重機を無線ネットワークを使って遠隔操縦するためのサービスをNECが2021年10月に開始する。独自の通信技術により、通信品質が変動する環境下でも円滑な操作が可能になるという。2021年9月7日に発表した。

 NECが2021年10月に開始する「重機遠隔操縦サービス」は、建設現場にWi-Fiやローカル5Gなどの無線ネットワークを構築し、重機を遠隔地からリアルタイムに操縦できるようにするもの(図1)。現地の様子を映す映像を送信し、状況を確認しながら操作する。

図1:NECの「重機遠隔操縦サービス」による遠隔操縦の例

 通信品質の変動が頻発する無線環境下でも、スムーズな遠隔操縦を続けるために、独自の「適応遠隔制御技術」を開発した。通信の実効伝送量を予測し、伝送量に見合うように映像の伝送量を制御する。操作コマンドの到達遅延も予測し正確な操作になるよう制御する(図2)。

図1:NECの「重機遠隔操縦サービス」の概要

 無線の通信品質に応じて映像伝送量を動的に制御することで、同じ通信容量を持つ環境下でも、カメラの台数を増やしたり画質を高めたりが可能になる。操作性の改善のほか、現場の追加・変更や制御エリアの変更への対応が容易になるとしている。

 一般的な無線による映像伝送では、カメラ台数を減らしたり画質を落としたりして、通信容量に余裕を持たせて設計する必要があった。結果、十分な視覚情報を操縦者が得られず操作性の低下につながっていたという。

 なおNECは、我孫子事業場(千葉県我孫子市)に建設現場を想定した実証フィールドを設け、遠隔操作のデモや検証ができるようにした。まずは小型のバックホウで土砂をダンプカーに積み込み搬送するまでの作業を、操縦室から遠隔操縦できる環境を整備した。今後は、企業が持つ拠点と接続した遠隔操縦や重機の自律施工などに向けた新しいサービスの検証・開発に活用する考えだ。
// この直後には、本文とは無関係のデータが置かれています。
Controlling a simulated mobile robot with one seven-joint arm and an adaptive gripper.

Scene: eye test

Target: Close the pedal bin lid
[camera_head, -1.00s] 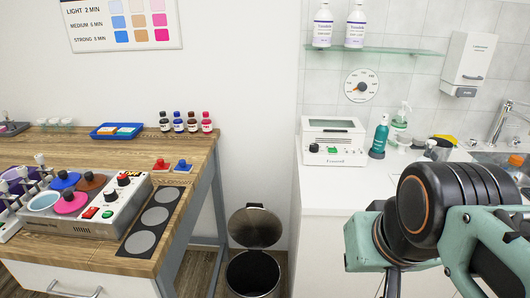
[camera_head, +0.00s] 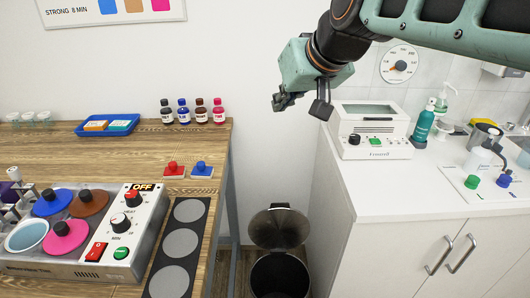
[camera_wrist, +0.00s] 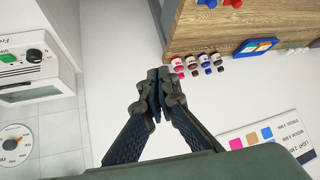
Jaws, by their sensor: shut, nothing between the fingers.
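The pedal bin (camera_head: 280,275) stands on the floor in the gap between the wooden table and the white counter, in the lower middle of the head view. Its round metal lid (camera_head: 279,228) is raised and leans back, and the dark inside shows. The bin's lower part is cut off by the frame edge. My gripper (camera_head: 303,105) is high above the bin and apart from it, in front of the wall. In the wrist view my gripper (camera_wrist: 157,75) has its fingers together with nothing between them. I cannot make out the bin in the wrist view.
The wooden table (camera_head: 110,148) at left carries a heater unit (camera_head: 120,235), a blue tray (camera_head: 107,125) and several small bottles (camera_head: 192,112). The white counter (camera_head: 370,190) at right holds a white device (camera_head: 372,130) and a green bottle (camera_head: 423,125). The gap above the bin is clear.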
 NECによれば建築・土木業界では、熟練職人の高齢化や若手就業者の減少が進み、増加するインフラ補修や災害復旧の工事への対応が困難になっている。「危険で過酷」といった現場のイメージを払拭し、多様な人材による労働力確保が急務であり、安全・安心で快適な労働環境を実現する重機の遠隔操縦が着目されている。